Plague Journal, Justice In A Silent World
I have two, maybe three pages left in the book written by Albert Camus, The Rebel. Camus’ generation in France and Europe survived the horror of WWII and the murderous Nazi occupation. The Rebel is a manifesto, of what was learned from that experience. Today I offer a longish excerpt of Camus words, and some lines of my own commentary. I plead guilty as charged for a “too long” post. I can think of no alternative, in light of the rioting of last night in many of our cities over the police murder of George Floyd in Minneapolis.
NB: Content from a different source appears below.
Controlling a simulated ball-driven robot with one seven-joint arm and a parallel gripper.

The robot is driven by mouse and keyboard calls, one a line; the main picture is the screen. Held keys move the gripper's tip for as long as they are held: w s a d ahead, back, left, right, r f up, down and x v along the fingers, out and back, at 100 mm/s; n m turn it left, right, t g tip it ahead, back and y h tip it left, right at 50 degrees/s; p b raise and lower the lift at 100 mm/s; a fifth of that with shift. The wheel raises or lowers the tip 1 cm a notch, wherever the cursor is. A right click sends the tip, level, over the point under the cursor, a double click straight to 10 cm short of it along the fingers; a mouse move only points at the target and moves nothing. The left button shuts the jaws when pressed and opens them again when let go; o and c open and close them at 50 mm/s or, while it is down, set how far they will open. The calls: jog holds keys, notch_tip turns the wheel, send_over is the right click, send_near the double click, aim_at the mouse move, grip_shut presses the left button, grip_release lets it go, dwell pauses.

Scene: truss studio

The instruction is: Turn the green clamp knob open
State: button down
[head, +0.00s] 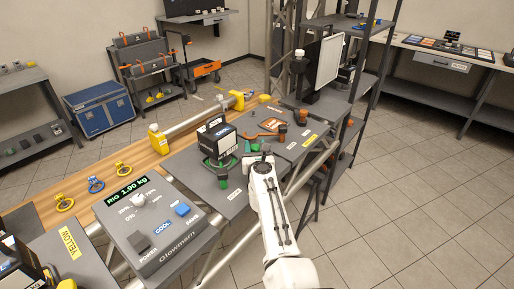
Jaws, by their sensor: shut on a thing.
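The green clamp (213,166) sits on the grey panel around the foot of a black lamp box (217,141) marked COOL. One green knob (223,182) stands at its front. Another green part, which looks like the clamp knob (255,147), shows right at the tip of my gripper. My gripper (261,158) reaches in from the lower right, pointing away, and is shut on this green knob. The fingers are small and dark here, and they hide part of the knob. I cannot tell how far the knob is turned.
An orange clamp (265,135) with brown knobs lies just beyond my gripper. A Glowmarn control box (158,225) with a green RIG 1.90 kg display stands at the lower left. A metal rail and truss run along the bench. The tiled floor at right is clear.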

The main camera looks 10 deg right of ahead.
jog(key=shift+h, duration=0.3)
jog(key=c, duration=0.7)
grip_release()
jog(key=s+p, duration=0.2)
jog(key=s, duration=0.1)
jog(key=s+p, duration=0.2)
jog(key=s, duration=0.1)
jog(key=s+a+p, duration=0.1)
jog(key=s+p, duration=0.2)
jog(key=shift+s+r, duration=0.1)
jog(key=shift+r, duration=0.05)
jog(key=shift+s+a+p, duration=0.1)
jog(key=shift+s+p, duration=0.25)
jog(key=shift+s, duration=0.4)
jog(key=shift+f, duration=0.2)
Now the words written by Camus:
A revolutionary action
which wishes to be coherent in terms of its origins
should be embodied in an active consent to the relative.
It would express fidelity to the human condition.
Uncompromising as to its means,
it would accept an approximation as far as its ends are concerned and,
so that the approximation should become more and more accurately defined, it would allow absolute freedom of speech.
Thus it would preserve the common existence
that justifies its insurrection.
In particular, it would preserve as an absolute law
the permanent possibility of self-expression.
This defines a particular line of conduct in regard to justice and freedom.
There is no justice in society without natural or civil rights as its basis.
There are no rights without expression of those rights.
If the rights are expressed without hesitation
it is more than probable that, sooner or later,
the justice they postulate will come to the world.
To conquer existence,
we must start
from the small amount of existence
we find in ourselves and not deny it from the very beginning.
To silence the law
until justice is established is to silence it forever
since it will have no more occasion to speak if justice reigns forever.
Once more, we thus confide justice
into the keeping of those who alone
have the ability to make themselves heard—those in power.
For centuries, justice and existence as dispensed by those in power
have been considered a favor.
To kill freedom in order to establish the reign of justice
comes to the same as resuscitating the idea of grace
without divine intercession
and of restoring by a mystifying reaction
the mystic body in its basest elements.
Even when justice is not realized,
freedom preserves the power to protest
and guarantees human communication.
Justice in a silent world,
justice enslaved and mute,
destroys mutual complicity
and finally can no longer be justice.
The revolution of the twentieth century
has arbitrarily separated,….., two inseparable ideas.
Absolute freedom mocks at justice.
Absolute justice denies freedom.
To be fruitful, the two ideas must find their limits in each other.
No man considers that his condition is free
if it is not at the same time just, nor just unless it is free.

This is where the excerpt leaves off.